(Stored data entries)
□ □ □

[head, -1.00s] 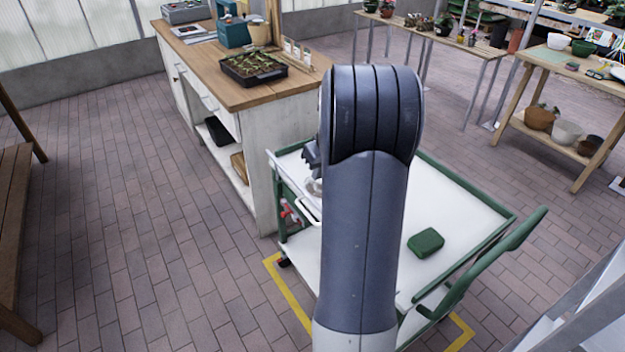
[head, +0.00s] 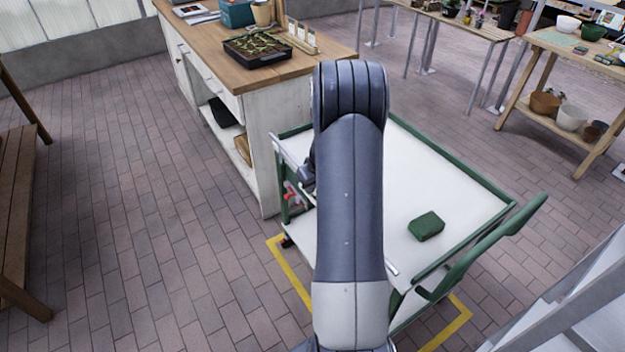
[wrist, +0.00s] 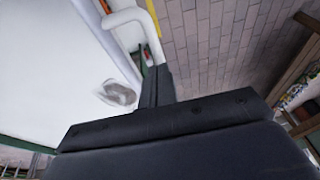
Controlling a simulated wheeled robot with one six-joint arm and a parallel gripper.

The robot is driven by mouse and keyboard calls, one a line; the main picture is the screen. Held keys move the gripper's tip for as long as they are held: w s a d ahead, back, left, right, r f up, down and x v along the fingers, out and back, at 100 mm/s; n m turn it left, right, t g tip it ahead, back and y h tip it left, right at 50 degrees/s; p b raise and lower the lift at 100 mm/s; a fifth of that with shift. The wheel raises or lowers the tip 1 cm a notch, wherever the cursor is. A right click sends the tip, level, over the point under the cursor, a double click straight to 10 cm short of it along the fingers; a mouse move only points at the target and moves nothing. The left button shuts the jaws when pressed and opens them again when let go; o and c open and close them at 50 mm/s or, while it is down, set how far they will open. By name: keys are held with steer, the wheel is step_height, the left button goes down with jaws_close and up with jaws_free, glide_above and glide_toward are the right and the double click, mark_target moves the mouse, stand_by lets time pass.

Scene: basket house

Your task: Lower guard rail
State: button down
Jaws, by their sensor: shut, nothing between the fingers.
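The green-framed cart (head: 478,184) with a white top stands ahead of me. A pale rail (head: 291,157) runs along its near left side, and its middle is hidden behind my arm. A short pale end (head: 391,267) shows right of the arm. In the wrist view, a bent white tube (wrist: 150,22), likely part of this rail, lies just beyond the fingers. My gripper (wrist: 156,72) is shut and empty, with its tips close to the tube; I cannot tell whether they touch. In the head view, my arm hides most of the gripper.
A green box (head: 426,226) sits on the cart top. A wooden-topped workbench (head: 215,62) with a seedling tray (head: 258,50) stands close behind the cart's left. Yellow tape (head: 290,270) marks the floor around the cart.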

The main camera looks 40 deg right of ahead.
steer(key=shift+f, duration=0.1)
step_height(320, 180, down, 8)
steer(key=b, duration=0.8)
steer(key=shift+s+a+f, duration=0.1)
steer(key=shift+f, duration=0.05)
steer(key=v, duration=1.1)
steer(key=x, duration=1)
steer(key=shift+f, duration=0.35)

□ □ □

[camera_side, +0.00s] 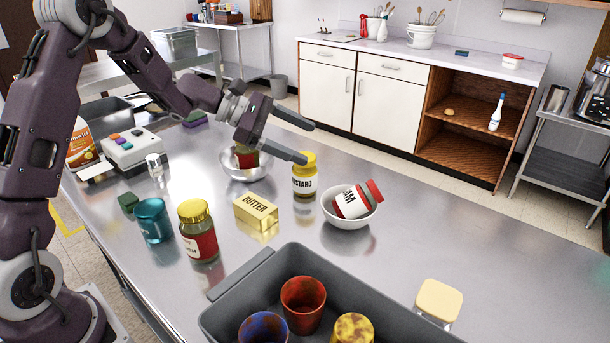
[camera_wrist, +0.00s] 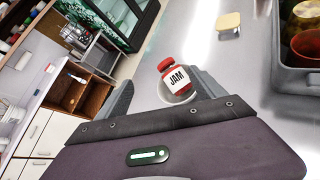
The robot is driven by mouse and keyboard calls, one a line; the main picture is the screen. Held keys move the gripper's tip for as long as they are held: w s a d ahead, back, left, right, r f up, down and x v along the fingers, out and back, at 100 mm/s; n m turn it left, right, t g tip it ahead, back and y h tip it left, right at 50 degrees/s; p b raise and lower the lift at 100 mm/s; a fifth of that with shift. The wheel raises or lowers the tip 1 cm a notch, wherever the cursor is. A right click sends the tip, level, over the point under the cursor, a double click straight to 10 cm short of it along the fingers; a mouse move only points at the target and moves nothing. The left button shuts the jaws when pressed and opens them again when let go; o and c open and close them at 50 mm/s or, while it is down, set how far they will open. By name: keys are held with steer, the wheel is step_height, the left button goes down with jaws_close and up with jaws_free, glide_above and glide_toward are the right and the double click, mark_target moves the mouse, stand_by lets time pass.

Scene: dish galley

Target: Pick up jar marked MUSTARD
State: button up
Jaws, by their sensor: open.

□ □ □

Where a line contains "Scene", copy that line.

Scene: basket house
Scene: dish galley

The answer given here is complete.